Speaker 1 - Dr. Gregory Williams:
That's great and you broke through a Barrier here that I wanted to get to eventually I'm looking at the time here making sure we're not already passed because time flies But I'm talking to y'all about forgiveness you mentioned it is that Is that a completeness when it happens or is it a process and it ebbs and flows with you and Diana, too. I mean how's that because there's people that's listening tonight that need to attempt to go through that door

Speaker 3 - Diana LaCerte:
I think that it's it's gonna be a little different journey for everyone, you know I mean from my perspective I You know when I first heard my history I had a lot of anger in my heart too and I think what he just said to the forgiveness that I had to from my Point of view had to offer was also to the people that should have been there to protect him.

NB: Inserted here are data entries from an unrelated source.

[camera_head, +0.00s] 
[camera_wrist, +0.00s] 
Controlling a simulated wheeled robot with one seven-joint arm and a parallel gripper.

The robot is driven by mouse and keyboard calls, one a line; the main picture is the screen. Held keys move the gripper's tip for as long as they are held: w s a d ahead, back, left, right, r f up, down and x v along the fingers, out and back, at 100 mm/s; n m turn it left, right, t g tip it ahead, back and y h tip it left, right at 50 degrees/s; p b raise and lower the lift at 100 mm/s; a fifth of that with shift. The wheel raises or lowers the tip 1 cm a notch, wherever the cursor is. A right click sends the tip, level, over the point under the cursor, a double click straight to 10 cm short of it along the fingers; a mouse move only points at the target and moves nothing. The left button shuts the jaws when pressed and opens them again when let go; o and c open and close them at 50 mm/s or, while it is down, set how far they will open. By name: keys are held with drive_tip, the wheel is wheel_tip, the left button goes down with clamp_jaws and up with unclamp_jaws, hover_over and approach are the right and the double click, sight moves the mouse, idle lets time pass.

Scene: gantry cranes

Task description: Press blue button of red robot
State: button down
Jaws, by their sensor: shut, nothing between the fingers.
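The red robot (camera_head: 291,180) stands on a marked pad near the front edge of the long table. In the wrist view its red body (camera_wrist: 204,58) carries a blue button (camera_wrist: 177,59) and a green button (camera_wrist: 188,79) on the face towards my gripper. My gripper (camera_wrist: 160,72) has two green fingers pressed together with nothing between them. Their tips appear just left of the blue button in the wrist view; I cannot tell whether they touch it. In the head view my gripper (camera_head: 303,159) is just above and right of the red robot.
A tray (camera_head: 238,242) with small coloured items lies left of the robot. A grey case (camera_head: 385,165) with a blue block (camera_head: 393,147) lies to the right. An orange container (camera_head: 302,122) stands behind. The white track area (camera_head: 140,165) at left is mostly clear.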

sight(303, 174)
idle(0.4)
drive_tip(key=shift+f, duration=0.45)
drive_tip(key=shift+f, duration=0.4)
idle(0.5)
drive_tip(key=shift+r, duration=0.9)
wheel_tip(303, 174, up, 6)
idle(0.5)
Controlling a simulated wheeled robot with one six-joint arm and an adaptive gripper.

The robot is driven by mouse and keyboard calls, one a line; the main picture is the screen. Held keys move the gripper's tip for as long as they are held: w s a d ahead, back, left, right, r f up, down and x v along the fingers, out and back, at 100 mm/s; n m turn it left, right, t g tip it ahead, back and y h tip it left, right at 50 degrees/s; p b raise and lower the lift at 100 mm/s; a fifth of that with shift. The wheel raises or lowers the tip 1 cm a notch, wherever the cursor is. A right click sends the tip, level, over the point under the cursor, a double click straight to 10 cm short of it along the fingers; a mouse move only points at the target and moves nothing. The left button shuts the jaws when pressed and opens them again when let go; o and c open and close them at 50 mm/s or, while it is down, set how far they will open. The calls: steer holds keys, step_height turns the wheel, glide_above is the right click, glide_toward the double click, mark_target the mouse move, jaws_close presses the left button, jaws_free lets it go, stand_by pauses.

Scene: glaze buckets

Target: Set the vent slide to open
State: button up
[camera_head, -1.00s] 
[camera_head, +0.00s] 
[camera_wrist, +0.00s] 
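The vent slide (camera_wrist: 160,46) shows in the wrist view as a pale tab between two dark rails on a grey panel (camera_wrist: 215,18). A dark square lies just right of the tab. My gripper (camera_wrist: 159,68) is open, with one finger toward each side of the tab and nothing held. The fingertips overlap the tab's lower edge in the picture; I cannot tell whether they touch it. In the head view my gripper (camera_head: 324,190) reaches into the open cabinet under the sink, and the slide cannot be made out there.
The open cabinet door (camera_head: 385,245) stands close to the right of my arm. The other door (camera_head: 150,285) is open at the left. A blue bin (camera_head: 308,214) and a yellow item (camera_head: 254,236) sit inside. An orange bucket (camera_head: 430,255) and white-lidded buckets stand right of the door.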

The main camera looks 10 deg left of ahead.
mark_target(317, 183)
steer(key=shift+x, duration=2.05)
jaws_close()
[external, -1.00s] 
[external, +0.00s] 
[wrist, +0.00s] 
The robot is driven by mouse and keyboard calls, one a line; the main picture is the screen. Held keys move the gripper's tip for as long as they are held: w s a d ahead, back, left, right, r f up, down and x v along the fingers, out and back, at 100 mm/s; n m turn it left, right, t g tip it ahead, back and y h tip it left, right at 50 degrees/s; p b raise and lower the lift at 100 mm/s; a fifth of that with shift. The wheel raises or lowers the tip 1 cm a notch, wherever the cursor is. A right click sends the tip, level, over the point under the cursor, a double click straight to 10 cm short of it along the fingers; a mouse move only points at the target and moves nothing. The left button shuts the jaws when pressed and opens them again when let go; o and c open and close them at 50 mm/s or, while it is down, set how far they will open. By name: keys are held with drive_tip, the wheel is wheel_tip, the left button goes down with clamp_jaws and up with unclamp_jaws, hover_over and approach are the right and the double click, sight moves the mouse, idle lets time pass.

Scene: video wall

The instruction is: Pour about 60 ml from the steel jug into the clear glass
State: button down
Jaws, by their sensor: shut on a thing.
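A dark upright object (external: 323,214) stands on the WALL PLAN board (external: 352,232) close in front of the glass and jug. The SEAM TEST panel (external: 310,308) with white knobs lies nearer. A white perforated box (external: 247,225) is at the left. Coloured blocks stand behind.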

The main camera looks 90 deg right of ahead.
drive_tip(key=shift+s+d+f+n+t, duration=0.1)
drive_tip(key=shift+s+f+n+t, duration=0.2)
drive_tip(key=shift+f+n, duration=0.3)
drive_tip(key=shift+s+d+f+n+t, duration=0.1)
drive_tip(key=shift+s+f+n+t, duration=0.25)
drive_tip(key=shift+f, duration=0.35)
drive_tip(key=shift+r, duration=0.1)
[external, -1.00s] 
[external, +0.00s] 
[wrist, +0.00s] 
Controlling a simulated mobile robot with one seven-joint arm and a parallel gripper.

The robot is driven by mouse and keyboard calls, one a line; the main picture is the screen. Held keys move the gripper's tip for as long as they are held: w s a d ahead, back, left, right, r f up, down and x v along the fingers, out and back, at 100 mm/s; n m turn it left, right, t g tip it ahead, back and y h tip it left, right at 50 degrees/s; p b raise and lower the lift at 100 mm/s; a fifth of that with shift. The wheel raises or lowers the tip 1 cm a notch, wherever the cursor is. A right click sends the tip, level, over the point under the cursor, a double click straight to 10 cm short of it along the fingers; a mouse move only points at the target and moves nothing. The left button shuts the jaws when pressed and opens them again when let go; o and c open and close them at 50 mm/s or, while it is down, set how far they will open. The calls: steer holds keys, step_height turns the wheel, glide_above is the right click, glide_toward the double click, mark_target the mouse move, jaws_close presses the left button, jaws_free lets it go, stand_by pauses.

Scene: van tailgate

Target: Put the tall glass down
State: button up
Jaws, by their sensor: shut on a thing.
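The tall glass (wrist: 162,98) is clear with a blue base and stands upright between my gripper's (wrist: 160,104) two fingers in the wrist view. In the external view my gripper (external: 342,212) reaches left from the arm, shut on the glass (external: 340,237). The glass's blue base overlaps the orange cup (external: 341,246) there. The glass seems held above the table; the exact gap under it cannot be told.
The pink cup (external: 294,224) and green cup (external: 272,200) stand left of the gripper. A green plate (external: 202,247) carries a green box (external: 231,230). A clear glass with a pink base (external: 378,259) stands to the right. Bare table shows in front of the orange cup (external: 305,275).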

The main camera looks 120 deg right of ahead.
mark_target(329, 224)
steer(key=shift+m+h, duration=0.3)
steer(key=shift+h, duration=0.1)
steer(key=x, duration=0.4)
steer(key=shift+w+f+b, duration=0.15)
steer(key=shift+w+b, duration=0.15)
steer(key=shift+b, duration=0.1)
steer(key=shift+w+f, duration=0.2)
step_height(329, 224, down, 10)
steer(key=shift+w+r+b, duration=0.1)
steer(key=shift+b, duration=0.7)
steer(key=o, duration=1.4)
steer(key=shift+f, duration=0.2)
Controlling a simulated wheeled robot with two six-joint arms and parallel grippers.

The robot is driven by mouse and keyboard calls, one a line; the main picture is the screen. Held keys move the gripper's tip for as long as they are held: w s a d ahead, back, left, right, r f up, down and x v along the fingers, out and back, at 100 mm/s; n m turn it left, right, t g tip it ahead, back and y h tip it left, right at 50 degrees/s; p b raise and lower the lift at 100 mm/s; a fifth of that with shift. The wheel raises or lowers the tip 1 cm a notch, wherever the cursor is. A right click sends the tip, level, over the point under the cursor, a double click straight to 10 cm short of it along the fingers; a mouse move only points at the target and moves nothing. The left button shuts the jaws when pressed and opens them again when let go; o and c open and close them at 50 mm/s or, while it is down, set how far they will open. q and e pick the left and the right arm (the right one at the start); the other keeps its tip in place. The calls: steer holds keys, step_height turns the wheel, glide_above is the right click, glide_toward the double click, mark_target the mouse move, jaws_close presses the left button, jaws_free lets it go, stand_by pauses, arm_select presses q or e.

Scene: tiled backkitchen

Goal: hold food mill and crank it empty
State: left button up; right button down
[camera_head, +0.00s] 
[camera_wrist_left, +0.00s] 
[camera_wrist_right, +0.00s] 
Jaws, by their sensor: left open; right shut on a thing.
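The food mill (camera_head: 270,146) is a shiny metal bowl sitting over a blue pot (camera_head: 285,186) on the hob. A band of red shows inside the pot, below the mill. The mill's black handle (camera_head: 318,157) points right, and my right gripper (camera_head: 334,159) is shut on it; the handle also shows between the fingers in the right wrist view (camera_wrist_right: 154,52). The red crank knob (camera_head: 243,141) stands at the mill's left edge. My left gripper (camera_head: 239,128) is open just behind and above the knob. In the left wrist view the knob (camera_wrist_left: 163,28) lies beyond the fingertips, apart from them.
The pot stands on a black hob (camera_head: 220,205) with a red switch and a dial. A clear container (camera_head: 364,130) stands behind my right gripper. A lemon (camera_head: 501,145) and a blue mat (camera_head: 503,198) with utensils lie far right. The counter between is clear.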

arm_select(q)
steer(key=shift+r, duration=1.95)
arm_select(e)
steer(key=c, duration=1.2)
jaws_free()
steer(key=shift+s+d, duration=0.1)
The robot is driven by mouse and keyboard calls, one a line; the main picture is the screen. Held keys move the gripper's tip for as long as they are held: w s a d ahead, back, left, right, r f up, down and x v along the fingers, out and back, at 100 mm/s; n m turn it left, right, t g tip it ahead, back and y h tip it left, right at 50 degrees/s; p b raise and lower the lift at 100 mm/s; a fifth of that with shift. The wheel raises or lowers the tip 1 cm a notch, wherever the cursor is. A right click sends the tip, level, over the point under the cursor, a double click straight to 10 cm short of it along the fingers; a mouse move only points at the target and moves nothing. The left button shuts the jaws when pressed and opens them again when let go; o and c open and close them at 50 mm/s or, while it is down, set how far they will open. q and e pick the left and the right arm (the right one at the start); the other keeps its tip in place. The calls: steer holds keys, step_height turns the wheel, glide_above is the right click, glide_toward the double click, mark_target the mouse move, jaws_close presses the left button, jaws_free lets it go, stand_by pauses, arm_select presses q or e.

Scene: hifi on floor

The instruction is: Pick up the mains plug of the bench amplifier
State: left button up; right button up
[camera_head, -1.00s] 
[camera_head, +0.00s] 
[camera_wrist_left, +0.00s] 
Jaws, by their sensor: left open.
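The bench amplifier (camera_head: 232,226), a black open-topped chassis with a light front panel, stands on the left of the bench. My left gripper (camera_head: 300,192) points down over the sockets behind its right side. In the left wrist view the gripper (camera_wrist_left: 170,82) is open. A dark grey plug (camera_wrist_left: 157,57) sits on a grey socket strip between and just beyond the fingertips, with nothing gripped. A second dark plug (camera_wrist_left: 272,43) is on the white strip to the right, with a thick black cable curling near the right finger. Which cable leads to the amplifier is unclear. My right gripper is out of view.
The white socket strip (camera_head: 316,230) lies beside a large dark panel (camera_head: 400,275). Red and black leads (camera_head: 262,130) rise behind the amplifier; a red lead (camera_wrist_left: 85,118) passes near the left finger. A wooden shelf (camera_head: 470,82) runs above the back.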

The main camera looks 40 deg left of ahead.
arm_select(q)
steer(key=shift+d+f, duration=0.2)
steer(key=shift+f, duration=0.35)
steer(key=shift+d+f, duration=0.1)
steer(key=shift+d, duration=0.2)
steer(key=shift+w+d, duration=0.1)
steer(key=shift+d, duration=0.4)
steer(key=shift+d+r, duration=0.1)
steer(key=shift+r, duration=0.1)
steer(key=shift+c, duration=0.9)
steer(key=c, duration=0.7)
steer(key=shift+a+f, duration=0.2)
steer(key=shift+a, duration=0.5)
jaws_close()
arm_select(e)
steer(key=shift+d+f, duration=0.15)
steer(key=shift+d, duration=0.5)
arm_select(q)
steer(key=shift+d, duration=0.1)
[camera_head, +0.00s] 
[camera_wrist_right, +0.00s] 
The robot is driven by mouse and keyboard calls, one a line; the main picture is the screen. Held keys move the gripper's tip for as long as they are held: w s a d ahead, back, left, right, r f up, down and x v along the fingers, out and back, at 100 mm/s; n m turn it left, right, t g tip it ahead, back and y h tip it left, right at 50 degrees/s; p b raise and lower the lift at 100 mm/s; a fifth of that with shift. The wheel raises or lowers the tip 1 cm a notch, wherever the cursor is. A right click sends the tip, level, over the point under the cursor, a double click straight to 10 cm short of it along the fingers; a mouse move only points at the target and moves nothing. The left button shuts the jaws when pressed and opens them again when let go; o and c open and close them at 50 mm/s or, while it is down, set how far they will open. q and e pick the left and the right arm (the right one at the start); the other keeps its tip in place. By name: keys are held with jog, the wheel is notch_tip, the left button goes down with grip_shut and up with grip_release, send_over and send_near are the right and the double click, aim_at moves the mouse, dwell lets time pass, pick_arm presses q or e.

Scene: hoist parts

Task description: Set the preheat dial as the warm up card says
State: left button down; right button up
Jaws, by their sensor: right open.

You know, that there was just a lot of That was actually a lot harder for me to grapple with of like I'm having unforgiveness for the things that were done to him towards those people I don't There's a freedom when you can get to that place and I think just navigating the journey and You know, we've gone through a lot of trauma training and that and inviting Jesus into heal those places like it's been a process so I Don't I know I don't know that it's like oh hey just forgive like I don't I think that's Very hard for people to just hear you know, you should just forgive because there's a lot of harm There's a lot of wounds and there's there's healing but that is the place that we want to get you because That's where the freedom is and when we don't have bitterness in the bitter roots and I actually just heard I think Christine Caine Yeah, speaker and author I heard her say this on a podcast the other day and she said and she's a View survivor and all that and she said When I came to the point that I realized that there was Nothing that had been done to me that was That what Jesus did for me was greater than anything that had been done to me And I was like whoa like I was like that was just so powerful For me even and I'll let you chime in on

Speaker 2 - Micah LaCerte:
I At least in my journey And I know God wants us to forgive he wants us forgive for multiple reasons a lot to do with our own healing And the understanding in that but the process of forgiveness I had so much anger and I had so much shame and I had a heart that was very hardened That trying just saying I Forgive someone it would have not been authentic. I had to go through At least some level of healing before I was able to get to that step of true forgiveness And um and into being able to let go and I'll tell you exactly when it happened It happened right in my neighborhood and I was walking alone one day And I just I started weeping and I weep a lot at one specific You know part of the Bible and I know a lot of people do and you know and when it's Jesus's last day And you can imagine you can't imagine but you know through the through the text You know how much abuse he had gone through Not only from a physical standpoint and a mental standpoint, but more than likely he didn't have any clothes on He was sexually abused and exposed in a way that was No, no man and no woman would ever want to have to go through obviously and I just thought in that moment I was like, you know like he I believe that he died for me And in that moment he still says father forgive them And I just remember weeping and I was like I'm holding on to this Lord Like you've taken me this far and i'm still holding on to not wanting to forgive this man and the people in my life that didn't protect me the way that they needed to And in that moment that's when the forgiveness really started going through I had to do a little restoration and in some work to restore but I'll tell you that was the moment

Speaker 3 - Diana LaCerte:
Yeah, I just want to add I think When we're talking about forgiveness, it's just important for people to understand that it's not It doesn't Forgiveness does not mean that what was done was okay in any shape or form and it does not mean you have to have a relationship with That person. So I think that just has to be really clear. It's like it. It is not Does not mean that

Speaker 1 - Dr. Gregory Williams:
Any of that was that was done to you was okay. Yeah. Yeah, that's important because a lot of people think you know Well welcoming them back into the house and everything go, you know, my kids were never alone with my dad And they always wondered why Uh, and then when the book came out and I sent them the chapters before it actually was published Uh, the uh, that's why we never got to go spend the night at Grandpa's house. Oh, no way I mean the forgiveness process was already started, but I was not going my boundaries And the walls were high And it was kind of funny in the last years of his life Every Sunday he was sitting in the church that I was preaching at and I had to see him while I was preaching And it's like Wow, how do you preach the grace of God? um when your abusers right there in the pew And uh, I had a battle that was a process the um The Breaker What kind of movement is this what are you ultimately and I know you do things out? You know, I have I guess my mouth is really bad because I haven't got an invitation to these things you're having off in the Korean barbecue, scuba diving, and whatever else Nothing I can do any of that anymore, but um That's more for other things, but what's the Breaker?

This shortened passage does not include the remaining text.